Following passage of last year’s landmark IRS Restructuring and Reform
Act, the entire agency is reorganizing. Starting later this year, the
IRS will begin shifting from being geographically based in 33 local
district offices to a customer-based structure built around four major
groups of taxpayers:
The Wage and Investment Income Operating Division will cover 88 million
tax filers. This category includes all 1040 filers.
The Small Business & Self-Employed Operating Division will cover 40
million filers.
The Large and Mid-Size Business Operating Division will cover 170,000
filers.
The Tax Exempt Operating Division will cover about 1.5 million filers.
The IRS also has embarked on a massive computer modernization effort to
replace systems dating to the 1960s with state-of-the-art technology
that can improve service and add new security features.
“To improve service, the IRS needs to break out of its technological
time warp,” Rossotti said.
The IRS is working with a consortium of private companies in a computer
modernization effort that’s expected to touch on every facet of the
agency.

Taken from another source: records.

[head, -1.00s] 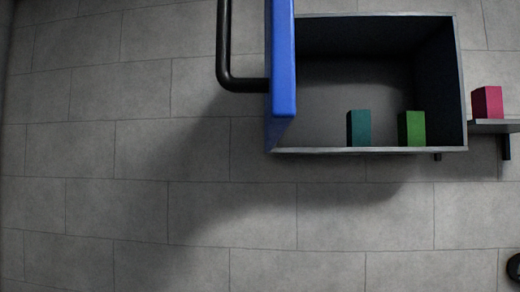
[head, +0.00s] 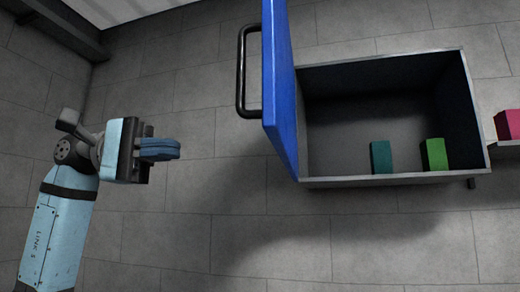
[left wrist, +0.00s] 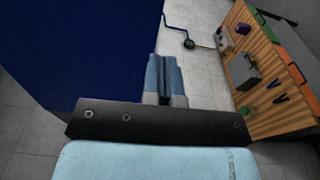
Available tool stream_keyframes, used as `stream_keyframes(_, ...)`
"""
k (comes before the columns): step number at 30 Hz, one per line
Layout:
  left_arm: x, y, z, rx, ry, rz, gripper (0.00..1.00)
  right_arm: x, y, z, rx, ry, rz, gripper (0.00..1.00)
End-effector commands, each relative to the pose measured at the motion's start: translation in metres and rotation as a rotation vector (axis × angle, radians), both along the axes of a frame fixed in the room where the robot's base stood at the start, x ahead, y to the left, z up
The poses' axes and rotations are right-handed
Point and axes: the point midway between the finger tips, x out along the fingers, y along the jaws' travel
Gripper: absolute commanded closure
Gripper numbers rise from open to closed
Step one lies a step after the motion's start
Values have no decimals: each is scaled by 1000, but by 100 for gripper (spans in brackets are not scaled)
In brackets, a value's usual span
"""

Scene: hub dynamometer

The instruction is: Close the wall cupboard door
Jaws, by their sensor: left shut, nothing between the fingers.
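The wall cupboard (head: 395,181) is open on the tiled wall, its dark inside facing me. Its blue door (head: 280,85) stands swung out at the cupboard's left side, with a black bar handle (head: 242,72) on its outer face. My left gripper (head: 176,149) is to the left of the door and lower than the handle, apart from both. Its fingers are shut with nothing between them; they also show in the left wrist view (left wrist: 165,75). A large dark blue surface (left wrist: 80,50), which looks like the door, fills the left of that view. My right gripper is not in view.
A teal block (head: 381,157) and a green block (head: 434,155) stand inside the cupboard. A pink block (head: 508,124) sits on a small shelf (head: 508,143) at the right. The left wrist view shows a wooden board (left wrist: 270,85) with items on it.

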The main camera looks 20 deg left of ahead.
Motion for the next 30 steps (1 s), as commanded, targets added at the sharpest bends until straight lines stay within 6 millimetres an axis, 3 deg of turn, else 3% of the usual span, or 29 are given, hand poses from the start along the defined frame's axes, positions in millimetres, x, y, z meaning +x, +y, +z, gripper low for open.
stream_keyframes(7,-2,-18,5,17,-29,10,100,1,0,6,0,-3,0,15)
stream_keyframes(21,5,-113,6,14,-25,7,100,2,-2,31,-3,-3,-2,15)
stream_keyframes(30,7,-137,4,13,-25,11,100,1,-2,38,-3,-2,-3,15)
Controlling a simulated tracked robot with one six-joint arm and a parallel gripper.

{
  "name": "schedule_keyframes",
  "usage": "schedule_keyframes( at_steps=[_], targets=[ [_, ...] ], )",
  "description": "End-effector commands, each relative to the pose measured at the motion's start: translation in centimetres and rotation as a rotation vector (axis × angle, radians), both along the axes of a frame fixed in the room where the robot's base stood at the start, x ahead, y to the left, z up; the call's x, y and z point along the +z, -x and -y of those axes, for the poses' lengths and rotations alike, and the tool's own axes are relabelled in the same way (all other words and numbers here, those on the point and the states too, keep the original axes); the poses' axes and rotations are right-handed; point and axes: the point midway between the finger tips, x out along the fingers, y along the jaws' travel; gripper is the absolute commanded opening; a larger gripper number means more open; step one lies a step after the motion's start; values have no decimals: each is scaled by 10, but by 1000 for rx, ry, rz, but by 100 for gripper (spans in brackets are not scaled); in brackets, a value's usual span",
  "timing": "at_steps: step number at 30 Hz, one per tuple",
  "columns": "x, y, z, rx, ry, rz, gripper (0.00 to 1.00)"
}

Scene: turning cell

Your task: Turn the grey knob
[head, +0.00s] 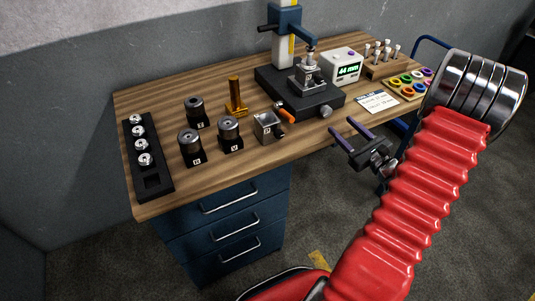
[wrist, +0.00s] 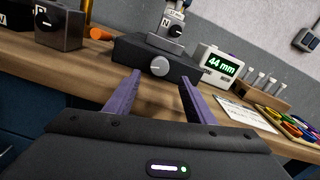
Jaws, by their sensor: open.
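The grey knob (head: 326,112) is a round dial on the front face of a black base block (head: 303,107) under a press-like gauge stand. In the wrist view the grey knob (wrist: 160,66) shows a dark pointer line and sits beyond and between my fingers. My gripper (head: 344,131) is open and empty at the table's front edge, a short way in front of the knob and apart from it. Its two purple fingers also show in the wrist view (wrist: 160,88).
A display box (head: 342,66) reads 44 mm behind the knob's right side. An orange-handled part (head: 285,115) and a metal cube (head: 267,127) stand left of the knob. A paper card (head: 378,101) and a tray of coloured rings (head: 409,84) lie to the right.

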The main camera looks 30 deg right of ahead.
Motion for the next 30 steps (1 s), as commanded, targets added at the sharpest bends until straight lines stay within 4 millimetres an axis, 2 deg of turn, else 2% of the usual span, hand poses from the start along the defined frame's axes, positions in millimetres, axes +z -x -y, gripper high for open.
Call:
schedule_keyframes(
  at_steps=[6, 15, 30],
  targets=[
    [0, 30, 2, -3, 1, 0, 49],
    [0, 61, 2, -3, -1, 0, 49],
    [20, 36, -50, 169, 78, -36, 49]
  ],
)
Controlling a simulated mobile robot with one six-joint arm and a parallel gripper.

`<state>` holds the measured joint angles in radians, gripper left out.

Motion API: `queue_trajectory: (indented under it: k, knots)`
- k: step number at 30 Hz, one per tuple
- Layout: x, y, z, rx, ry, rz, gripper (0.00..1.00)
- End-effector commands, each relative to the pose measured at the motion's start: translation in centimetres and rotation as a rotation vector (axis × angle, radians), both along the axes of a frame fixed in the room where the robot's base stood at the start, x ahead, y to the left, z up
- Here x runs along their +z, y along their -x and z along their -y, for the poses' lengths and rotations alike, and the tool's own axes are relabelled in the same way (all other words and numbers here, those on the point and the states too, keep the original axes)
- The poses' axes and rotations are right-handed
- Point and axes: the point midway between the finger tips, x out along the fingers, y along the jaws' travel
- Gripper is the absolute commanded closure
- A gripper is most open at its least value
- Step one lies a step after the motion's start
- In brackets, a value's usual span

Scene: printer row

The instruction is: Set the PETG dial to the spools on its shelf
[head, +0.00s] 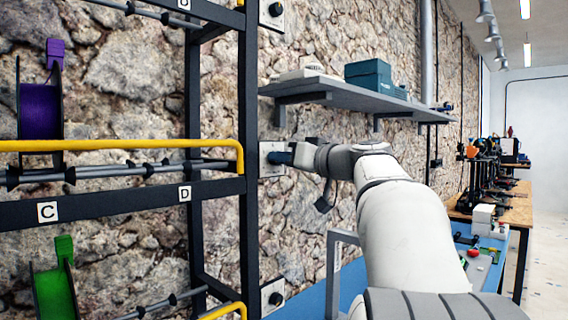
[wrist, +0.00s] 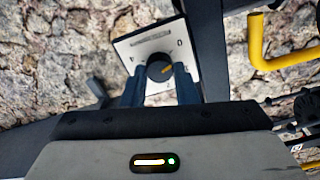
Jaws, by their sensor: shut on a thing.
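My gripper (head: 292,156) is at the middle wall dial, shut on its dark round knob (wrist: 159,67); the blue fingers are on both sides of it in the wrist view. The dial's pale plate (wrist: 133,48) carries small marks and a line of print too small to read. The plate also shows in the head view (head: 268,168). On the rack, one purple spool (head: 40,111) shows on the middle shelf and one green spool (head: 53,292) on the lower shelf.
Other dials are on the wall above (head: 271,12) and below (head: 272,297). The black rack post (head: 248,100) and yellow rail (head: 120,144) stand close left of my gripper. A grey wall shelf (head: 345,92) with boxes is above my arm. A blue bench is below.

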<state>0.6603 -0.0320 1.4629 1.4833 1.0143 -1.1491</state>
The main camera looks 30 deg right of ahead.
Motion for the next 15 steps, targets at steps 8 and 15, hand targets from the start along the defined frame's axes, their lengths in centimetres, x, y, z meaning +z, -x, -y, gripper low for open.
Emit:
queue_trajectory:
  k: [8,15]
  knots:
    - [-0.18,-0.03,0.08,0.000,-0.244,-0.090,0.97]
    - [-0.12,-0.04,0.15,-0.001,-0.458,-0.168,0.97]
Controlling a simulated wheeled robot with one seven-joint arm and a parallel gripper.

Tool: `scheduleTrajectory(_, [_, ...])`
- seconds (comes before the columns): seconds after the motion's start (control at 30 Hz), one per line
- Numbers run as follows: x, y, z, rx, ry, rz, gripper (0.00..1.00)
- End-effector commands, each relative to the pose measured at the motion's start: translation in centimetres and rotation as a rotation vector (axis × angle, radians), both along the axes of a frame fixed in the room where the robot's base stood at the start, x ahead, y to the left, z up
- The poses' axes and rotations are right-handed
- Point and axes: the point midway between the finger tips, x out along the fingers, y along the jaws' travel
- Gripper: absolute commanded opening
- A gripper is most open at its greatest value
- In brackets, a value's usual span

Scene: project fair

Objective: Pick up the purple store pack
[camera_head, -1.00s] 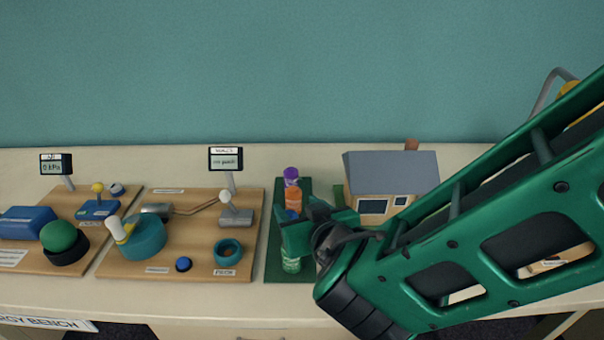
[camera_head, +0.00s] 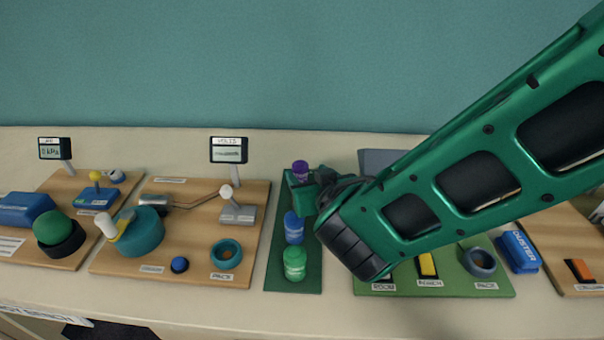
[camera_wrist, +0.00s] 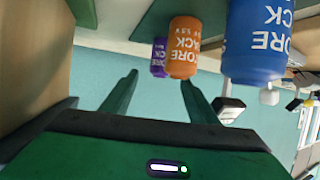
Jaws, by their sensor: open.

The project, called the Prime contract, is expected to last
10-15 years.
The combination of changes reflect the new IRS mission statement to
“provide America’s taxpayers top quality service by helping them
understand and meet their tax responsibilities and by applying the tax
law with integrity and fairness to all.”
“The IRS has the opportunity to rise to a new and much higher level of
performance,” Rossotti said. “If we are successful, millions of American
taxpayers will benefit for years to come. They will have a tax agency
serving them the way they expect to be served.”